Like most pet projects, I came at blogging about my comp exam with a lot of ambition. It was July. I woke up at 7am most days and had the whole day stretching before me for reading, drinking iced tea, and writing about it on my blog. As the semester set in, as my daily schedule filled up with teaching, meetings, events, and the things on my to-do list, that two hours every Sunday for blogging quickly fell by the way-side. Now it’s December 4 and there are 12 days left in this semester.
For most people, all the stressers are moving into high gear. I, on the other hand, find myself in a pleasant state of slowing down.
Toward the end of this week, I had a really productive email exchange with my advisor. She’s in India, visiting her family and I’m sure also doing some research. She’s on sabbatical this year. This means that I’ve been mainly self-directing my progress through the reading list (with occasional check-ins with my other committee members and a once in a while email to my advisor). This week, I was bugging her about my comprehensive exam. I asked her what she thinks of February. “Exam” is a misnomer for the comps process, which takes place over the course of two weeks: Seven days for writing. Seven days for the committee to read/you to digest. Oral exam. I was really confident in my proposed date of February. I explained to her about the reading calendar I made and how I would finish reading everything by mid-January and have two full weeks to review.
So, late Friday (you know, time zones) when I read an email that said February seems early, asking me if I really think I’m ready, I was a little bit crushed. I took a shower with my stress-relief eucalyptus infused shower gel and fell asleep at 10:15 pm in my towel with my soaking wet hair on the pillow. And I slept through the entire night.
That was a new experience. Normally, I would have tossed and turned all night thinking about how to reply to this email, deliberating on how to put into words that I’m ready and convince her to let me have my way and put it on the schedule.

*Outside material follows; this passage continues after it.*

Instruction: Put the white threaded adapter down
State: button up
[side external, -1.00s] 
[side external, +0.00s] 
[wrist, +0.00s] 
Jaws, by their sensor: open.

When I woke up slightly before my Fitbit alarm vibrated, around 6:45 am, I was (1) surprised it was morning; (2) surprised that I felt…kind of relieved. I got on my tablet, which was conveniently next to the bed with a low battery, and started replying. What spilled out surprised me, too. I told her about how I’ve been reading really steadily since July, but that no matter what happens, I always feel like I haven’t read enough. I told her how I read and I write notes, but I rarely just take some time to think about all these things I’ve read and all these notes I’ve written. Even if I make notes that the readings are connected to other readings, they’re pretty passive. I haven’t taken any time to draw out the connections or think about how they could be useful to me. I told her that being out of course work is hard, because time feels unstructured and if there’s no productivity to show for all the time I have I feel guilty. I told her how my greatest fear is being too slow. I told her how much of a relief it was to have someone that I trust suggest that I should be moving more slowly.
Her short reply came a few minutes later (time zones are a mysterious thing). basically it said: go slower, read and think carefully, prioritize taking care of yourself, spend time with your people this holiday, let’s have a drink in January and pick the dates then.
I re-worked my to-do list, crossing off half of the reading I had planned for the day. After breakfast, I took a walk. I came back and wrote a six page free write about the last three things I’ve read. I ate lunch. I did one reading. I felt really accomplished, and it was just 3 pm. I made some dessert batters, took a shower, and headed out to do holiday baking with Jen.
Today was really similar in that everything seemed manageable. None of it felt overwhelming. Nothing zapped my energy to the point that I needed a nap. I not only finished my whole to-do list, but also cooked two meals, vacuumed, spent an hour online shopping, watched football games, wrote this blog post. Getting ready for Monday, I’m not agonizing over all the things I have to do tomorrow and wondering how I’ll make it happen. I’m just calm, ready to sleep, ready to start at things again.
This feeling is weird, because it’s really new. It’s not the grad school norm, but I’d like it to be.